:: SUPPLIED MATERIAL ::

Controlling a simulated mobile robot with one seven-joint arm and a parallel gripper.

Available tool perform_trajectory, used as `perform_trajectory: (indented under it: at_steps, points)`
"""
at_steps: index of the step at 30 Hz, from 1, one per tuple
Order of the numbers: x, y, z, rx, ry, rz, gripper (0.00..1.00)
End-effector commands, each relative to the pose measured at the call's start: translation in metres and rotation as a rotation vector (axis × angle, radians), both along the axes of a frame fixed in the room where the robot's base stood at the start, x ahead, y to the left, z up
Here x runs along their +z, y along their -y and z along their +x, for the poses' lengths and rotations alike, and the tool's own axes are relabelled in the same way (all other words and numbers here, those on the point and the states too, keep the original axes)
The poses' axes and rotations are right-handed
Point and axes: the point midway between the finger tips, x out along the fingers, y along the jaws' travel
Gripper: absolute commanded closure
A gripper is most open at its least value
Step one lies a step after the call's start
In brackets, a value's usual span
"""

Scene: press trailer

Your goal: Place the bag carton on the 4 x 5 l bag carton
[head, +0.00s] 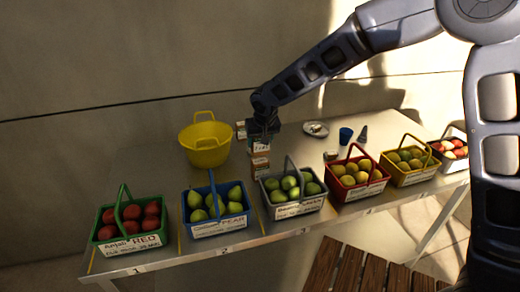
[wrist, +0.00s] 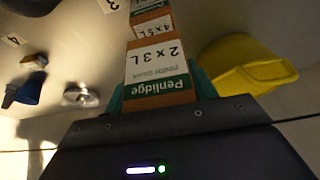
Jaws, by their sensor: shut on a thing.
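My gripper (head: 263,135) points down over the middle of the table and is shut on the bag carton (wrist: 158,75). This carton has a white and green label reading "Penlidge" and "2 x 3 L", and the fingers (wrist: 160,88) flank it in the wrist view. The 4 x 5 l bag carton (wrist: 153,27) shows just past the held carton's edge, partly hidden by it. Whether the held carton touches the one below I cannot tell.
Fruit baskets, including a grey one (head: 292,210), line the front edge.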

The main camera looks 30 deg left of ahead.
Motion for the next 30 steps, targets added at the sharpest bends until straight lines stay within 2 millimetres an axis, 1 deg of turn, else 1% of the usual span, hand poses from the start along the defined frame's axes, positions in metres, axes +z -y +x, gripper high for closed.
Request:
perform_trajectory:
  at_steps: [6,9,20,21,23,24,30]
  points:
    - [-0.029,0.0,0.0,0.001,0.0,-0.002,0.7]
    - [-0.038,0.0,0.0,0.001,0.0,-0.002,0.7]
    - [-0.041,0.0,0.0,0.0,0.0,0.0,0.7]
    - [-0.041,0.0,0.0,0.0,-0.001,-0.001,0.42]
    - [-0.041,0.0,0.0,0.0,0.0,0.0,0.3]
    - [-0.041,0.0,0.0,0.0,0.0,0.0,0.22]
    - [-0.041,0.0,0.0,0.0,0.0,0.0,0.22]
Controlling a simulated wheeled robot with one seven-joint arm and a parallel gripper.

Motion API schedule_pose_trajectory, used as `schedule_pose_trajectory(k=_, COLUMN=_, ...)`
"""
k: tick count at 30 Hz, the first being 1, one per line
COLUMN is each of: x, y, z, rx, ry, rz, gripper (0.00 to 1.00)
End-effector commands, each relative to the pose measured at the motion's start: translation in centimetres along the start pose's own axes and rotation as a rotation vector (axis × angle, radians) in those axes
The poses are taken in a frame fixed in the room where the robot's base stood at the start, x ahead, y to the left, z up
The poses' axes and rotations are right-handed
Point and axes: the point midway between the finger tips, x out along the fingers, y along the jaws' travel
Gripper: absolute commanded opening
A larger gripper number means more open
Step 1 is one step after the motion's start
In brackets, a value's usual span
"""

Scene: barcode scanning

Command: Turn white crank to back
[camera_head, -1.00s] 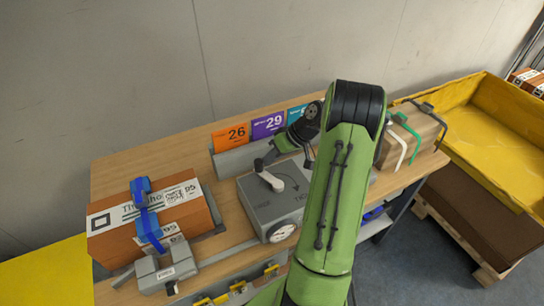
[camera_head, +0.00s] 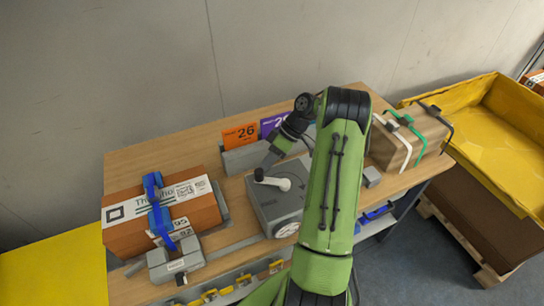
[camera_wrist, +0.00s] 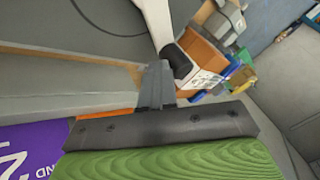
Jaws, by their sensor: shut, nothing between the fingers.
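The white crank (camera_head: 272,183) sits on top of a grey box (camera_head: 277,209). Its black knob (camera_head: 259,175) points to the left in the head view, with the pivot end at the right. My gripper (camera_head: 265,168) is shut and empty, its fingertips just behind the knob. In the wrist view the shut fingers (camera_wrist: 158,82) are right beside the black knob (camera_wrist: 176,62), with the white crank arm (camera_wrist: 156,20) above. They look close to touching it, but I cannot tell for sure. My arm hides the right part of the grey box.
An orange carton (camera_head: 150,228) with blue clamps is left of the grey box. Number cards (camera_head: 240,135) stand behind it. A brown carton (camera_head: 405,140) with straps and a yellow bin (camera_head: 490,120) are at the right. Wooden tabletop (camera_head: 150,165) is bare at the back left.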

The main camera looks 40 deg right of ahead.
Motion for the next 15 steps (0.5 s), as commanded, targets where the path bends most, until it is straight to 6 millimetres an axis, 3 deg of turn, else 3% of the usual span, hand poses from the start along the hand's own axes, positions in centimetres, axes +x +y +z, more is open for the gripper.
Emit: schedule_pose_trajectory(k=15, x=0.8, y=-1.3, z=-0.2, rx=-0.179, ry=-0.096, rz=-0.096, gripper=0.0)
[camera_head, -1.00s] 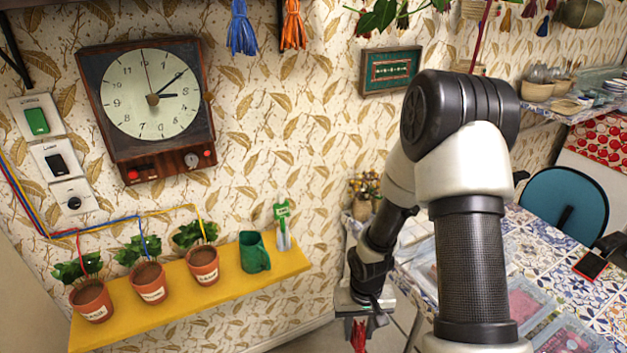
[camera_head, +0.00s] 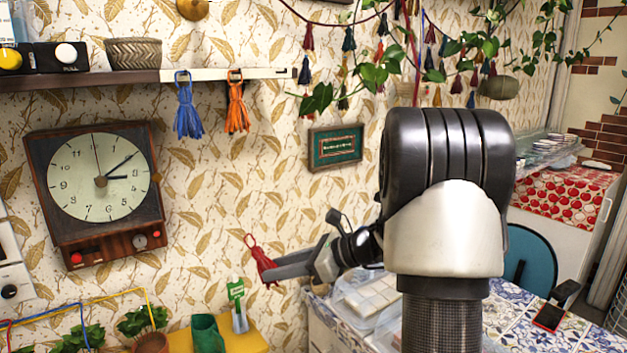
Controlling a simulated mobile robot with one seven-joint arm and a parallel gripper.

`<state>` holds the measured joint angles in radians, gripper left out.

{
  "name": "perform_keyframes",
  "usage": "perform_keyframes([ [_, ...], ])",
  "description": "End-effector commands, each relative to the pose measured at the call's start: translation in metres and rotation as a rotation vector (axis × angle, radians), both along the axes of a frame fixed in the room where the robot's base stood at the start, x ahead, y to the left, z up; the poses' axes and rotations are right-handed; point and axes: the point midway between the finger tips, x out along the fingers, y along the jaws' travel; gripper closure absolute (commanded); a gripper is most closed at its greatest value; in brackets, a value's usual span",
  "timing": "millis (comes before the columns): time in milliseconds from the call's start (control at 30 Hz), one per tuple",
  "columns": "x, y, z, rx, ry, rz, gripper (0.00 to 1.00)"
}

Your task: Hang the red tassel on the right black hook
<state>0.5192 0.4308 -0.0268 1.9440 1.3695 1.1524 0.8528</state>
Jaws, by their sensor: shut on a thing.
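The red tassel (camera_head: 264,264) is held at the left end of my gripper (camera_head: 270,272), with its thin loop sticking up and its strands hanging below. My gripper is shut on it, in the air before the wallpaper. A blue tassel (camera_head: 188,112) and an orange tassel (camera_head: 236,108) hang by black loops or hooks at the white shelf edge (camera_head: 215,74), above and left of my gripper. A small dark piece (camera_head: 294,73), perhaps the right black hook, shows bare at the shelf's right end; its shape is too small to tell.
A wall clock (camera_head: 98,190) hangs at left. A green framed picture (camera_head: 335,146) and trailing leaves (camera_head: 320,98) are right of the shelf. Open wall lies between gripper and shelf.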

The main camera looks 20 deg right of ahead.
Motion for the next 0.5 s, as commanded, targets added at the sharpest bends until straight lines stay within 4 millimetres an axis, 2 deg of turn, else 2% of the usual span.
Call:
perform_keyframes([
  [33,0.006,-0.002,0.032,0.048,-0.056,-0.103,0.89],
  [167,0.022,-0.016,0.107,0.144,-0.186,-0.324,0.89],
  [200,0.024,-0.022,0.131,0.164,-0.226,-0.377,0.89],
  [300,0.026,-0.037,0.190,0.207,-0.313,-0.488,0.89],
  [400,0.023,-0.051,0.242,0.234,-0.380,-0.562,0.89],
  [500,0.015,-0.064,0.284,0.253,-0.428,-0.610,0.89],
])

:::

> _STATED GOAL_: Do not copy the pictures, but repeat every line exactly.

> _SOLUTION_:
Controlling a simulated mobile robot with one seven-joint arm and a parallel gripper.

Available tool perform_trajectory, used as `perform_trajectory: (indented under it: at_steps, points)`
"""
at_steps: index of the step at 30 Hz, from 1, one per tuple
Order of the numbers: x, y, z, rx, ry, rz, gripper (0.00..1.00)
End-effector commands, each relative to the pose measured at the call's start: translation in metres and rotation as a rotation vector (axis × angle, radians), both along the axes of a frame fixed in the room where the robot's base stood at the start, x ahead, y to the left, z up
Here x runs along their +z, y along their -y and z along their +x, for the poses' lengths and rotations alike, and the tool's own axes are relabelled in the same way (all other words and numbers here, those on the point and the states too, keep the original axes)
The poses' axes and rotations are right-handed
Point and axes: the point midway between the finger tips, x out along the fingers, y along the jaws' travel
Gripper: absolute commanded closure
A gripper is most open at its least value
Step one lies a step after the call's start
In brackets, a value's usual span
"""

Scene: press trailer

Your goal: Place the bag carton on the 4 x 5 l bag carton
[head, +0.00s] 
[wrist, +0.00s] 
Jaws, by their sensor: shut on a thing.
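My gripper (head: 263,135) points down over the middle of the table and is shut on the bag carton (wrist: 158,75). This carton has a white and green label reading "Penlidge" and "2 x 3 L", and the fingers (wrist: 160,88) flank it in the wrist view. The 4 x 5 l bag carton (wrist: 153,27) shows just past the held carton's edge, partly hidden by it. Whether the held carton touches the one below I cannot tell.
Fruit baskets, including a grey one (head: 292,210), line the front edge.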

The main camera looks 30 deg left of ahead.
Motion for the next 30 steps, targets added at the sharpest bends until straight lines stay within 2 millimetres an axis, 1 deg of turn, else 1% of the usual span, hand poses from the start along the defined frame's axes, positions in metres, axes +z -y +x, gripper high for closed.
Request:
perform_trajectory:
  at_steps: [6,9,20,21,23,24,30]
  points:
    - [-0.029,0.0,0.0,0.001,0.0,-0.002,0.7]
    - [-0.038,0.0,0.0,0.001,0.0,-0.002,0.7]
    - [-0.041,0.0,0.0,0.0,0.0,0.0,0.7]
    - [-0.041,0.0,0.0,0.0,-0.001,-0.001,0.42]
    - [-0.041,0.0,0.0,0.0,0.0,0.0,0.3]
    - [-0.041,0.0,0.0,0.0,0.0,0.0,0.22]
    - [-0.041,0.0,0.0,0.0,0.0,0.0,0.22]
Controlling a simulated wheeled robot with one seven-joint arm and a parallel gripper.

Motion API schedule_pose_trajectory, used as `schedule_pose_trajectory(k=_, COLUMN=_, ...)`
"""
k: tick count at 30 Hz, the first being 1, one per line
COLUMN is each of: x, y, z, rx, ry, rz, gripper (0.00 to 1.00)
End-effector commands, each relative to the pose measured at the motion's start: translation in centimetres along the start pose's own axes and rotation as a rotation vector (axis × angle, radians) in those axes
The poses are taken in a frame fixed in the room where the robot's base stood at the start, x ahead, y to the left, z up
The poses' axes and rotations are right-handed
Point and axes: the point midway between the finger tips, x out along the fingers, y along the jaws' travel
Gripper: absolute commanded opening
A larger gripper number means more open
Step 1 is one step after the motion's start
In brackets, a value's usual span
"""

Scene: barcode scanning

Command: Turn white crank to back
[camera_head, -1.00s] 
[camera_head, +0.00s] 
[camera_wrist, +0.00s] 
Jaws, by their sensor: shut, nothing between the fingers.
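The white crank (camera_head: 272,183) sits on top of a grey box (camera_head: 277,209). Its black knob (camera_head: 259,175) points to the left in the head view, with the pivot end at the right. My gripper (camera_head: 265,168) is shut and empty, its fingertips just behind the knob. In the wrist view the shut fingers (camera_wrist: 158,82) are right beside the black knob (camera_wrist: 176,62), with the white crank arm (camera_wrist: 156,20) above. They look close to touching it, but I cannot tell for sure. My arm hides the right part of the grey box.
An orange carton (camera_head: 150,228) with blue clamps is left of the grey box. Number cards (camera_head: 240,135) stand behind it. A brown carton (camera_head: 405,140) with straps and a yellow bin (camera_head: 490,120) are at the right. Wooden tabletop (camera_head: 150,165) is bare at the back left.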

The main camera looks 40 deg right of ahead.
Motion for the next 15 steps (0.5 s), as commanded, targets where the path bends most, until it is straight to 6 millimetres an axis, 3 deg of turn, else 3% of the usual span, hand poses from the start along the hand's own axes, positions in centimetres, axes +x +y +z, more is open for the gripper.
Emit: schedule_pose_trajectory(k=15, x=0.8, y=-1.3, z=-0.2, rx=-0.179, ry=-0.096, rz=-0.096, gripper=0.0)
[camera_head, -1.00s] 
[camera_head, +0.00s] 
Controlling a simulated mobile robot with one seven-joint arm and a parallel gripper.

`<state>` holds the measured joint angles in radians, gripper left out.

{
  "name": "perform_keyframes",
  "usage": "perform_keyframes([ [_, ...], ])",
  "description": "End-effector commands, each relative to the pose measured at the call's start: translation in metres and rotation as a rotation vector (axis × angle, radians), both along the axes of a frame fixed in the room where the robot's base stood at the start, x ahead, y to the left, z up; the poses' axes and rotations are right-handed; point and axes: the point midway between the finger tips, x out along the fingers, y along the jaws' travel; gripper closure absolute (commanded); a gripper is most closed at its greatest value; in brackets, a value's usual span",
  "timing": "millis (comes before the columns): time in milliseconds from the call's start (control at 30 Hz), one per tuple",
  "columns": "x, y, z, rx, ry, rz, gripper (0.00 to 1.00)"
}

Your task: Hang the red tassel on the right black hook
<state>0.5192 0.4308 -0.0268 1.9440 1.3695 1.1524 0.8528</state>
Jaws, by their sensor: shut on a thing.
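The red tassel (camera_head: 264,264) is held at the left end of my gripper (camera_head: 270,272), with its thin loop sticking up and its strands hanging below. My gripper is shut on it, in the air before the wallpaper. A blue tassel (camera_head: 188,112) and an orange tassel (camera_head: 236,108) hang by black loops or hooks at the white shelf edge (camera_head: 215,74), above and left of my gripper. A small dark piece (camera_head: 294,73), perhaps the right black hook, shows bare at the shelf's right end; its shape is too small to tell.
A wall clock (camera_head: 98,190) hangs at left. A green framed picture (camera_head: 335,146) and trailing leaves (camera_head: 320,98) are right of the shelf. Open wall lies between gripper and shelf.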

The main camera looks 20 deg right of ahead.
Motion for the next 0.5 s, as commanded, targets added at the sharpest bends until straight lines stay within 4 millimetres an axis, 2 deg of turn, else 2% of the usual span.
Call:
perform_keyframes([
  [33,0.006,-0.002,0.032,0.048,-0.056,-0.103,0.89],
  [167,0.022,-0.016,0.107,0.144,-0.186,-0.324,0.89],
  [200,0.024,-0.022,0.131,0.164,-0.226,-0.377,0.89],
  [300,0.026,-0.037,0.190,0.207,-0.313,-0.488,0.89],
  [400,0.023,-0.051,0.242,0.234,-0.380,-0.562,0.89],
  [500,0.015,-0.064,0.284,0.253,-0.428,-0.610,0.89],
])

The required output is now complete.